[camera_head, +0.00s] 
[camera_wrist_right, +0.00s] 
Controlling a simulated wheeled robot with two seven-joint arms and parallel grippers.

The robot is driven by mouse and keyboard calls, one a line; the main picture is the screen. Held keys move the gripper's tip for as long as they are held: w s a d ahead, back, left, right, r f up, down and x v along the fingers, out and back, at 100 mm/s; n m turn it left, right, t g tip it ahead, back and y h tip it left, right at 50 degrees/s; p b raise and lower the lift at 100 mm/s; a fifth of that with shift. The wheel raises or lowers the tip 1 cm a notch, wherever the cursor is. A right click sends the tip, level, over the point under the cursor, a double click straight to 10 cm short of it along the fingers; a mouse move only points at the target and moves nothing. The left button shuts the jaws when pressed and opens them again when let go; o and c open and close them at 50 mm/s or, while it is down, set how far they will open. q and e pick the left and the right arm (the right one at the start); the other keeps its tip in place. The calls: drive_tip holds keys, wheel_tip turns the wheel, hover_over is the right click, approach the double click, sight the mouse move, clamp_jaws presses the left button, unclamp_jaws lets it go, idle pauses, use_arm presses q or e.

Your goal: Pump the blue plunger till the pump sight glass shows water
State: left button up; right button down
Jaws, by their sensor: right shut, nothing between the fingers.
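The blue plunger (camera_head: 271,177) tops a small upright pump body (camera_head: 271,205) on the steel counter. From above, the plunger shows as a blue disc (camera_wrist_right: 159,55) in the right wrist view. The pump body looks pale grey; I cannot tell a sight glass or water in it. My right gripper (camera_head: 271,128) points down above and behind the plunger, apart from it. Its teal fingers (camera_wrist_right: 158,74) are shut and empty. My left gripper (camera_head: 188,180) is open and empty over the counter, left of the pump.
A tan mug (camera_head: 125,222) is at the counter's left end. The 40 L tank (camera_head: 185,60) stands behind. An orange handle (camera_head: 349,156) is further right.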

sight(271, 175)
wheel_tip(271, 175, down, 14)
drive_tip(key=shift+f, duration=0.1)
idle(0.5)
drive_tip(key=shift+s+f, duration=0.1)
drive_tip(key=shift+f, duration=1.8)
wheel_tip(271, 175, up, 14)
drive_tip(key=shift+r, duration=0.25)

:: GIVEN PROBLEM ::
Exactly as they appear, please write out the lines from the opening of the listing above down to the line containing "State: left button up; right button down", with both end lines included.

:: SOLUTION FOR THIS EXERCISE ::
[camera_head, +0.00s] 
[camera_wrist_right, +0.00s] 
Controlling a simulated wheeled robot with two seven-joint arms and parallel grippers.

The robot is driven by mouse and keyboard calls, one a line; the main picture is the screen. Held keys move the gripper's tip for as long as they are held: w s a d ahead, back, left, right, r f up, down and x v along the fingers, out and back, at 100 mm/s; n m turn it left, right, t g tip it ahead, back and y h tip it left, right at 50 degrees/s; p b raise and lower the lift at 100 mm/s; a fifth of that with shift. The wheel raises or lowers the tip 1 cm a notch, wherever the cursor is. A right click sends the tip, level, over the point under the cursor, a double click straight to 10 cm short of it along the fingers; a mouse move only points at the target and moves nothing. The left button shuts the jaws when pressed and opens them again when let go; o and c open and close them at 50 mm/s or, while it is down, set how far they will open. q and e pick the left and the right arm (the right one at the start); the other keeps its tip in place. The calls: drive_tip holds keys, wheel_tip turns the wheel, hover_over is the right click, approach the double click, sight the mouse move, clamp_jaws presses the left button, unclamp_jaws lets it go, idle pauses, use_arm presses q or e.

Your goal: Pump the blue plunger till the pump sight glass shows water
State: left button up; right button down

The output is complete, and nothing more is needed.